Nieuwe arrangementen
In mijn ogen betekent dat ook minder overheid en meer samenleving. Het is een richting die beschreven wordt in het RMO advies ‘Terugtreden is vooruitzien’. Treffend wordt hierin beschreven dat de verzorgingsstaat is verworden tot een gelijkheidsfuik. Ik onderschrijf van harte het pleidooi voor een overheid die de actuele thema’s in de verzorgingsstaat vanuit een ander perspectief benadert. Door cliënten en maatschappelijke initiatieven inhoudelijk meer zeggenschap te geven, ontstaan inderdaad verschil in inhoud, omvang, identiteit en kwaliteit van voorzieningen. Verdergaand is het wanneer door het inzetten van particuliere middelen, nieuwe financieringsarrangementen ontstaan. Van de overheid en de politiek wordt gevraagd om ‘het oude denken’ los te laten en te gaan voor de rol van hoedster van het begrenzen van de verschillen. Publicaties als ‘daar heeft u recht op …’ behoren tot het verleden.

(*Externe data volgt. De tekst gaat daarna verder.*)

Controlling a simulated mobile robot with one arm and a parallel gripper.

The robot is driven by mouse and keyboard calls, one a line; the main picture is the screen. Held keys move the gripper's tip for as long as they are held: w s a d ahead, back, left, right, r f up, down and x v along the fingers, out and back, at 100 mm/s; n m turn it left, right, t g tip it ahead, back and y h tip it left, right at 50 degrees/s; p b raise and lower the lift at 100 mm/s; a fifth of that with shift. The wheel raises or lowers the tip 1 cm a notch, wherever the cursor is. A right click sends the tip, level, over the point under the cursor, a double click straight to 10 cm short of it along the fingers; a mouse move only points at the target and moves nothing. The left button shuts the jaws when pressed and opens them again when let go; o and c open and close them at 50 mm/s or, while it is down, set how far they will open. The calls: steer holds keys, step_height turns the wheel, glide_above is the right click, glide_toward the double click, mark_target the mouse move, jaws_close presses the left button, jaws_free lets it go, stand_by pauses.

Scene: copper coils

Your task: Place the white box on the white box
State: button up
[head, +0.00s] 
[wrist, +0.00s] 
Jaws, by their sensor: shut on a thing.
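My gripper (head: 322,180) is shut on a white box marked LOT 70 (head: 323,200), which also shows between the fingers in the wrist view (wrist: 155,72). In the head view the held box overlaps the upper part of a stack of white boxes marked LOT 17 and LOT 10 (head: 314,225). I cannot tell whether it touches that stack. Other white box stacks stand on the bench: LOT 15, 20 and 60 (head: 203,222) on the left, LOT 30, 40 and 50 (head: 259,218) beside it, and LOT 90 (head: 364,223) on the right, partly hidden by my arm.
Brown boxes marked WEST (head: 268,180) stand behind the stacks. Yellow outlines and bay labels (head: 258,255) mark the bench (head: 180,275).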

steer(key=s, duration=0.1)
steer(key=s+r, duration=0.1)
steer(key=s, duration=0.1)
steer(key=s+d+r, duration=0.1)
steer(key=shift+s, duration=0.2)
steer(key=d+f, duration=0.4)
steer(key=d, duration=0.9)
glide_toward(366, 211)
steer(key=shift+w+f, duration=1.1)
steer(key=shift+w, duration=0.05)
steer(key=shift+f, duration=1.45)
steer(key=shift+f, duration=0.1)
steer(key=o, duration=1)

Samen met de Consumentenbond, LOC, NPCF en anderen zou ik deze omslag willen maken. Graag zit ik volgend jaar weer met Bart Combée bij het programma Kassa. Ik hoop dat wij dan samen bepleiten dat individuele verschillen (en terechte bijbetalingen) er toe doen en dat hier aandacht voor moet zijn. Het zou zorgorganisaties door de Consumentenbond verweten moeten worden, wanneer zij hier geen oog voor hebben.